▸ Your task
Select, from the data, each line where "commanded" occurs.

** Start Data shown **

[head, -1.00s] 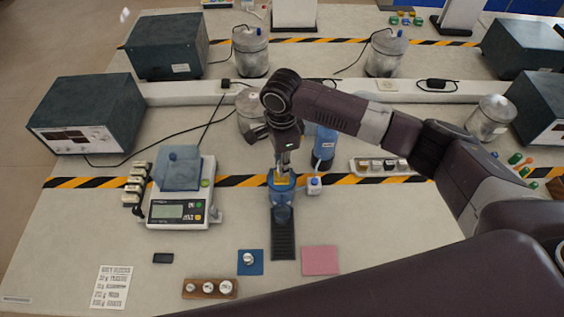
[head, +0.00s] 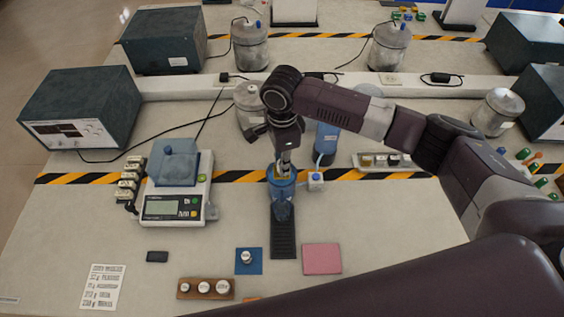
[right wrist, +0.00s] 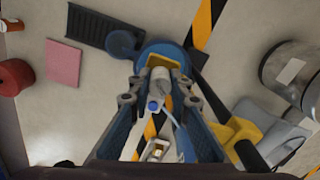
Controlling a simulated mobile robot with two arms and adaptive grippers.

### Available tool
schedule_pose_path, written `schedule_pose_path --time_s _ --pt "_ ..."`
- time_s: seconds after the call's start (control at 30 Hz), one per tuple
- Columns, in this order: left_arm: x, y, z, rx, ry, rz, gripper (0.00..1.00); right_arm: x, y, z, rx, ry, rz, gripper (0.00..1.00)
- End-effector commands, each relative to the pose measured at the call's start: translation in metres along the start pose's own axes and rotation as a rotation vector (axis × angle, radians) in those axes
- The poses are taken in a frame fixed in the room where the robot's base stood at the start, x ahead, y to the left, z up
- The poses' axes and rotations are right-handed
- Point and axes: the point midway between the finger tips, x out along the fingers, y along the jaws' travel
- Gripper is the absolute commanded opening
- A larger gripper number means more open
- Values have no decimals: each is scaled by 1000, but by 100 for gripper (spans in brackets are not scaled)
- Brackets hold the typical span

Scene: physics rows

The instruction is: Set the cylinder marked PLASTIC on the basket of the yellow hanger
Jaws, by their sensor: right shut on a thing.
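My right gripper (head: 286,166) points down over the blue vessel (head: 282,202) in the middle of the bench. In the right wrist view, the gripper (right wrist: 162,88) is shut on a small grey cylinder (right wrist: 160,76). I cannot read any mark on the cylinder. A yellow piece, likely the hanger's basket (right wrist: 160,61), shows beside the cylinder, against the blue vessel (right wrist: 148,50). I cannot tell whether the cylinder touches the yellow piece. The fingers hide part of both. My left gripper is not in view.
A scale (head: 172,206) stands to the left, beside a rack of small weights (head: 130,180). A black tray (head: 283,238), blue mat (head: 249,268) and pink mat (head: 322,258) lie in front.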

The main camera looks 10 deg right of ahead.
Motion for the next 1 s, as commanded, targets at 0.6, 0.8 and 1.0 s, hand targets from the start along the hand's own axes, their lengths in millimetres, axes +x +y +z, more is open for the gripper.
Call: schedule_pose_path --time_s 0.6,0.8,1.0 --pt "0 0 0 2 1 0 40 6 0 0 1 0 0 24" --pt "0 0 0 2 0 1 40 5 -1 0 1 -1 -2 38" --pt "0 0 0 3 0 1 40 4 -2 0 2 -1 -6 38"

** End Data shown **

▸ Expected output
- Gripper is the absolute commanded opening
Motion for the next 1 s, as commanded, targets at 0.6, 0.8 and 1.0 s, hand targets from the start along the hand's own axes, their lengths in millimetres, axes +x +y +z, more is open for the gripper.

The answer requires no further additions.